A link budget is nothing more than Beer-Lambert applied to a whole system. You add up every loss contributor and check that the total stays inside the budget.

Margin = P_tx − P_rx_min − (α · L) − (splices · loss_per_splice) − (connectors · loss_per_connector) − other

A healthy margin is at least 3 dB. I like to see 5 or more on anything I sign off on — that's the buffer against aging connectors, a future repair splice, and the cable that got bent a little too tight somewhere in the conduit.

The Planck equation quietly underpins the whole thing. Lower photon energy at 1550 nm means lower α, which means more budget available before you hit the receiver threshold. The choice of wavelength isn't arbitrary — it's a direct consequence of how light interacts with matter at the quantum level.

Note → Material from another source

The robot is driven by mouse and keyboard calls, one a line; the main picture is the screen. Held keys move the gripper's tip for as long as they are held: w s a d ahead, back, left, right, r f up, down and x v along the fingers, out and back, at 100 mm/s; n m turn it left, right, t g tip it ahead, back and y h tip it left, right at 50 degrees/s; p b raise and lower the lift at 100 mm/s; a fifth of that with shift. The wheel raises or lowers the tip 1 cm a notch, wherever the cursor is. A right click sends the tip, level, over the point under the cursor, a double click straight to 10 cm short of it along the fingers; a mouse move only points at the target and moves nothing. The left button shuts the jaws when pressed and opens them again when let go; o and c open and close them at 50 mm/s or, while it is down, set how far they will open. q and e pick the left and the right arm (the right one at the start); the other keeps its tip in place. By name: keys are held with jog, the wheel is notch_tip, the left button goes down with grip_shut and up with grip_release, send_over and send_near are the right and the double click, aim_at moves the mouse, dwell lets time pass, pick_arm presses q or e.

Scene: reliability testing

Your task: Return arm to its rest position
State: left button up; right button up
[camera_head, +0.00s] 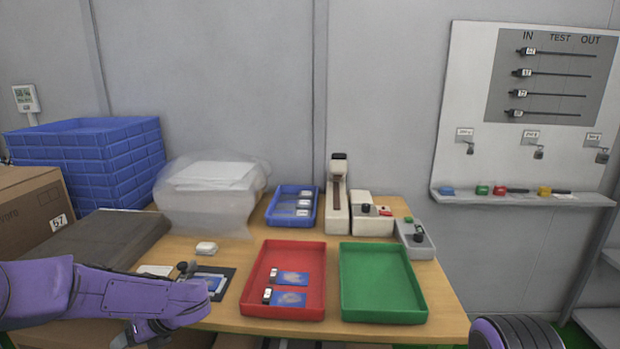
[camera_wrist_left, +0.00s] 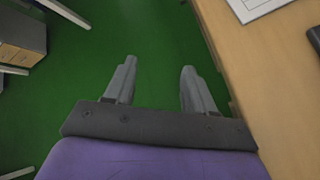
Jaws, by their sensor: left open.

What the OTDR Is Actually Measuring

An OTDR sends a pulse of light down the fiber and listens for what comes back. The backscatter it captures is the wave behaving as a wave — small amounts of light continuously scattering back toward the source as the pulse propagates forward.

The trace is a plot of that backscattered power versus distance. Its slope is α. A splice shows as a step down. A connector shows as a step down with a reflection spike. The math is just Beer-Lambert read backward.

When a splice looks like a gainer on the trace — an upward step instead of a step down — that's not real. It's an artifact of the backscatter coefficient being slightly different on each side of the joint. Measure from both ends and average. The true loss lives in the average.

Every equation here follows from two ideas: light carries energy in quanta (Planck), and that energy attenuates exponentially through matter (Beer-Lambert). The rest is geometry and unit conversions. The physics is simple. The craft is in applying it reliably, in a bucket truck, in the rain, on a fiber that someone needs back online.